* _What the exercise asks_: Copy each line holding the string "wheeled".

* _Listed entries_:
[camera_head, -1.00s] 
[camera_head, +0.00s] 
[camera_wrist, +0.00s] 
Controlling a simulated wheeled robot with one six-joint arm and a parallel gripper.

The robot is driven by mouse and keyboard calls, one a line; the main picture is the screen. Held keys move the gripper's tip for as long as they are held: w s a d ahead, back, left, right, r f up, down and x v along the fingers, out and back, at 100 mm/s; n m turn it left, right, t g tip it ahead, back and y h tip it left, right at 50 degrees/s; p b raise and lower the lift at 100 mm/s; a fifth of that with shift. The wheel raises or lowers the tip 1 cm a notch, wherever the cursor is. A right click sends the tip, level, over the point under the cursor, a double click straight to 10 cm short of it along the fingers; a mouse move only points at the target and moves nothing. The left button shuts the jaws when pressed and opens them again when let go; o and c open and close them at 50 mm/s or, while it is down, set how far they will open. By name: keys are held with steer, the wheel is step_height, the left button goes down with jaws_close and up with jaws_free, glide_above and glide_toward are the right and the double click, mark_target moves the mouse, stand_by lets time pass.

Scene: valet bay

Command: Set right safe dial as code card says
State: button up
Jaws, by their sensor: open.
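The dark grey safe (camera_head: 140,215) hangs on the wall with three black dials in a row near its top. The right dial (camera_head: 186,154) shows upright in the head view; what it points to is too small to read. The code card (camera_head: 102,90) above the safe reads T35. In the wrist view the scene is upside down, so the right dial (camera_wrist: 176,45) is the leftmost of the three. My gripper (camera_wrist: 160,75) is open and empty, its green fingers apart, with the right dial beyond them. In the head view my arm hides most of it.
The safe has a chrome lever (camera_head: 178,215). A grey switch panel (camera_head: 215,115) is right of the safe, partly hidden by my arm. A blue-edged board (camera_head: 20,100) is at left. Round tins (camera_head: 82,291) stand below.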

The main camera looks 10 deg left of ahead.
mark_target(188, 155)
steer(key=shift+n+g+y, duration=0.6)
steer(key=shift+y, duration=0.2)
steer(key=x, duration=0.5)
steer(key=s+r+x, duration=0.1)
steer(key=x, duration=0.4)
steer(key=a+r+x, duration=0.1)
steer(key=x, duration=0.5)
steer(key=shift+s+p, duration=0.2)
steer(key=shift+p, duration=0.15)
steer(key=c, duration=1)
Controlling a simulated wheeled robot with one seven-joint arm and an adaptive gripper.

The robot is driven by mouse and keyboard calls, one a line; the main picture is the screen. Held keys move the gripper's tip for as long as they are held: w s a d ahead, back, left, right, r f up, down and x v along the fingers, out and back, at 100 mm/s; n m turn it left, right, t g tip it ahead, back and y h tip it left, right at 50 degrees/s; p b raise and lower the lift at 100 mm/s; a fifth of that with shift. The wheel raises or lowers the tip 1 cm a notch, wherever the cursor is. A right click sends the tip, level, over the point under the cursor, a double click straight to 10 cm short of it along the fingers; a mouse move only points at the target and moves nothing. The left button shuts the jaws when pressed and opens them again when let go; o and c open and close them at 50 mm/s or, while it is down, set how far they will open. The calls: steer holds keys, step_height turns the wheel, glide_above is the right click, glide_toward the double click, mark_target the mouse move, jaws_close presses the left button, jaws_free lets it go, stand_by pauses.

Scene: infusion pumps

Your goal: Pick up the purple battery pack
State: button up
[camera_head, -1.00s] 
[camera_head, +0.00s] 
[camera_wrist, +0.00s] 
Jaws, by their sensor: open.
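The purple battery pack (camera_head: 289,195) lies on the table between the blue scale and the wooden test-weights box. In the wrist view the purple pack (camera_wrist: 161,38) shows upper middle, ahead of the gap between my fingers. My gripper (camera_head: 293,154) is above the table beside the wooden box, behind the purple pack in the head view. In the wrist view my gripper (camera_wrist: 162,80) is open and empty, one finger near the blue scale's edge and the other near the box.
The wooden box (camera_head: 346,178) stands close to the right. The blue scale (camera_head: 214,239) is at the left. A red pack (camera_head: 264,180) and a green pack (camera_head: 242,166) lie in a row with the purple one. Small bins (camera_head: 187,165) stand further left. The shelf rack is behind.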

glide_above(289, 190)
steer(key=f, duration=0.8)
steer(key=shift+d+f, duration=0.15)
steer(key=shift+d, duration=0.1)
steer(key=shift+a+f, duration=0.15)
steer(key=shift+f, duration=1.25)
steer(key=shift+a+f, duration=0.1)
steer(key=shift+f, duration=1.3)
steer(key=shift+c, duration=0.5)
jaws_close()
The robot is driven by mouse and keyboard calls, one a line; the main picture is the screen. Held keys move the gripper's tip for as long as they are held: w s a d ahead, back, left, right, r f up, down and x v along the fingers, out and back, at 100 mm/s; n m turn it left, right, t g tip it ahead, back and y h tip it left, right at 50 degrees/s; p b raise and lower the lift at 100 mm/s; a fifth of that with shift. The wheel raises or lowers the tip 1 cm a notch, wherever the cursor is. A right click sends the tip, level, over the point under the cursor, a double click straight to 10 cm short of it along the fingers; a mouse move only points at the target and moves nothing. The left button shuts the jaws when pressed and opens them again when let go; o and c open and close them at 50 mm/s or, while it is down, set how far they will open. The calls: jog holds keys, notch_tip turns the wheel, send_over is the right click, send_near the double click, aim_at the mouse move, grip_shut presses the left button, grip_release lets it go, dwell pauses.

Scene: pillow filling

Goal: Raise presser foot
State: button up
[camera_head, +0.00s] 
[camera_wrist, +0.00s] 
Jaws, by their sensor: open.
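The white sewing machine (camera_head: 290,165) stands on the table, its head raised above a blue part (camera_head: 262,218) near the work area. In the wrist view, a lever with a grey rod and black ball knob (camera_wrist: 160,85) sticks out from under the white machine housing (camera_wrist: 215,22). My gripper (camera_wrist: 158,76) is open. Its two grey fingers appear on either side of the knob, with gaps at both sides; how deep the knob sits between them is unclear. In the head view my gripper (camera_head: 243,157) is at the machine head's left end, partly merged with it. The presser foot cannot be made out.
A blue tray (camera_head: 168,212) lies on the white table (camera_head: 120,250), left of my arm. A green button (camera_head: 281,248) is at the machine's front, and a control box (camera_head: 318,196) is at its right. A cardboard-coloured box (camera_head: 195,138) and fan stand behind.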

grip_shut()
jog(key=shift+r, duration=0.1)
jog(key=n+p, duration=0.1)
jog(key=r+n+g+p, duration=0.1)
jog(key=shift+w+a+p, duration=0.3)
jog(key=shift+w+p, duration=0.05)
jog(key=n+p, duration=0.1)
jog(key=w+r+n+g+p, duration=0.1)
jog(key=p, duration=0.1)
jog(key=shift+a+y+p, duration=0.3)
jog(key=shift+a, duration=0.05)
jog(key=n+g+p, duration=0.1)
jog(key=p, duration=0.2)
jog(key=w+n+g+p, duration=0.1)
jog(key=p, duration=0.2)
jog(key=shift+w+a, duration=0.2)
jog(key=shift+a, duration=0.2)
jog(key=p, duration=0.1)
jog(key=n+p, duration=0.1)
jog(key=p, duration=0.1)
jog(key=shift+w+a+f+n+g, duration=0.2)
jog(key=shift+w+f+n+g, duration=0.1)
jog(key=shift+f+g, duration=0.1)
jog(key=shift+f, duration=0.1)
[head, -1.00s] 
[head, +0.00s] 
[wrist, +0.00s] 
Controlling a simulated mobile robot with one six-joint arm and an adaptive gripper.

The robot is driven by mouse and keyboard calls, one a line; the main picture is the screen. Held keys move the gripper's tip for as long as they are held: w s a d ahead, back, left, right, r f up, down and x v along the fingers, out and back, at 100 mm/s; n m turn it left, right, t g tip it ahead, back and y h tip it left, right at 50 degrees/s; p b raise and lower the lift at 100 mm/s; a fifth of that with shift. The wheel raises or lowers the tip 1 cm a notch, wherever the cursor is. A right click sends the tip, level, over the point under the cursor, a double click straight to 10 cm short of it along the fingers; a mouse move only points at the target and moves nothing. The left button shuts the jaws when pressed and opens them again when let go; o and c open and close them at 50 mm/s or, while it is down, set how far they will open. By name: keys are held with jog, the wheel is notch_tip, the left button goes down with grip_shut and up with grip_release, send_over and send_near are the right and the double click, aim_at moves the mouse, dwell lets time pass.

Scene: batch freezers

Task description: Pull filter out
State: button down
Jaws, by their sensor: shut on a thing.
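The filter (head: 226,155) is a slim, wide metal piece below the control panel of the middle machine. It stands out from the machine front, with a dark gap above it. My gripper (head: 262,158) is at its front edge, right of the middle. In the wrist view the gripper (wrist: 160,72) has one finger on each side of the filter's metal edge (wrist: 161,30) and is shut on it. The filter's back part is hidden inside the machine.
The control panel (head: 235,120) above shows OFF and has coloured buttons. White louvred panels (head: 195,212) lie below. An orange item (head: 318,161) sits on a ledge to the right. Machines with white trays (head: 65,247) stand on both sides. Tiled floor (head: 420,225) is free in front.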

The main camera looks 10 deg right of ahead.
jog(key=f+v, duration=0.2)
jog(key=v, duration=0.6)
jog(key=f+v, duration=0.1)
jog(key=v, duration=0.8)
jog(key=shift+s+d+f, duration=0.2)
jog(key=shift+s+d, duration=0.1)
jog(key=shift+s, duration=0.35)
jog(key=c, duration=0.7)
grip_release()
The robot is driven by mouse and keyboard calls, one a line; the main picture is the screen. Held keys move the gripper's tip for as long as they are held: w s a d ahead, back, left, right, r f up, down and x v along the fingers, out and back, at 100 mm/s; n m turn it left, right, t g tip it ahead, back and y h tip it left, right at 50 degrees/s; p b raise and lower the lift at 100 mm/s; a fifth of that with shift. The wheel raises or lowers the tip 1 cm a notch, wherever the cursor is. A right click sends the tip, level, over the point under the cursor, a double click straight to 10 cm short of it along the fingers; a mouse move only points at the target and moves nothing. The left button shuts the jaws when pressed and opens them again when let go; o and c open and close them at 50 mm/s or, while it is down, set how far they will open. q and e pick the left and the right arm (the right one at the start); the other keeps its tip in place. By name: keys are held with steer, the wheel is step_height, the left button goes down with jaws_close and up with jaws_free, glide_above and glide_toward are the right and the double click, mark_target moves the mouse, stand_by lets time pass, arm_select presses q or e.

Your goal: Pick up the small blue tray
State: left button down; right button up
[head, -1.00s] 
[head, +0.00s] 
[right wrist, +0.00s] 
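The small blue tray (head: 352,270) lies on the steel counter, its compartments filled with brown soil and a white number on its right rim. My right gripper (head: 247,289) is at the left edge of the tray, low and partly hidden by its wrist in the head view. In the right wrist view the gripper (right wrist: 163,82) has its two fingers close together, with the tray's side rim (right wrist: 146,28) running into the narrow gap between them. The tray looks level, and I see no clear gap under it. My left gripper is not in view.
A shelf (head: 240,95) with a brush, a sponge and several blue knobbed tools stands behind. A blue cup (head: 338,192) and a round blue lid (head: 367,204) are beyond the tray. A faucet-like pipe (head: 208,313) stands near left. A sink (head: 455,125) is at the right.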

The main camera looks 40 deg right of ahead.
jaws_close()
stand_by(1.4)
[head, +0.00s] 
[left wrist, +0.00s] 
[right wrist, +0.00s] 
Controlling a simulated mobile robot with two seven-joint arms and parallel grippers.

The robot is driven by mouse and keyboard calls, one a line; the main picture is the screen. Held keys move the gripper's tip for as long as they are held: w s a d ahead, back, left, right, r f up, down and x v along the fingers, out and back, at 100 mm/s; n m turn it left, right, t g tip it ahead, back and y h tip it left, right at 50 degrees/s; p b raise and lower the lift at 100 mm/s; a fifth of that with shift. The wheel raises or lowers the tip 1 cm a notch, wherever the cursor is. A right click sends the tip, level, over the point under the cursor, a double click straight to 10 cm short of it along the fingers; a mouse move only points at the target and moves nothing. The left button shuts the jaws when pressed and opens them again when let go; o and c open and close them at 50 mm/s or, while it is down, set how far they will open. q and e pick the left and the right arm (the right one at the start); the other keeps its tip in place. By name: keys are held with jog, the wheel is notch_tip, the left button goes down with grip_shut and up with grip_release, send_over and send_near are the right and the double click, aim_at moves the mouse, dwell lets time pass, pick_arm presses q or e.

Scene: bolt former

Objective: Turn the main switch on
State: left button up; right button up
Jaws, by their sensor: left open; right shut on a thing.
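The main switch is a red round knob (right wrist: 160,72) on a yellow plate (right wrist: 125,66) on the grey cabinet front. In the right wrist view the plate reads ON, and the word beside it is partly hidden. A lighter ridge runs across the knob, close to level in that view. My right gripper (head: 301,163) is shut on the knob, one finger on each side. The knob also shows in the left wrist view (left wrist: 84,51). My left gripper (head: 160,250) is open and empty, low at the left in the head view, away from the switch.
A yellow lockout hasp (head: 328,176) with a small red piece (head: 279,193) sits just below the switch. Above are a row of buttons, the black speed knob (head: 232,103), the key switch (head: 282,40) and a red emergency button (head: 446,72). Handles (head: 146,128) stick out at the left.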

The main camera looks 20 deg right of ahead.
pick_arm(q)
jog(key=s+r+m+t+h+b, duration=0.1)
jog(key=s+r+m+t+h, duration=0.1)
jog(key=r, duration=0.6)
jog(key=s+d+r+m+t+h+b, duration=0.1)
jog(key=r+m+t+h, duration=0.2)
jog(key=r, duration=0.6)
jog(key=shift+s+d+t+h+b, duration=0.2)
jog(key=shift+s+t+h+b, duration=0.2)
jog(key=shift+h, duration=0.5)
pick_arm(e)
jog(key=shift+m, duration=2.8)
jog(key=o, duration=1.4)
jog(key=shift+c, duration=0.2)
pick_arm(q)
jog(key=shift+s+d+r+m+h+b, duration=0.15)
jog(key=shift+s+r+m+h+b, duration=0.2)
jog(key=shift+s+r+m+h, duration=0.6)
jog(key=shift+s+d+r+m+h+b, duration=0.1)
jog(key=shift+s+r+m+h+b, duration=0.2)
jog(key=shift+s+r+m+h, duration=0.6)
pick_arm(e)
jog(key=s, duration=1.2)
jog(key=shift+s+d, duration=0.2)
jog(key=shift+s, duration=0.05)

* _Answer to the problem_:
Controlling a simulated wheeled robot with one six-joint arm and a parallel gripper.
Controlling a simulated wheeled robot with one seven-joint arm and an adaptive gripper.

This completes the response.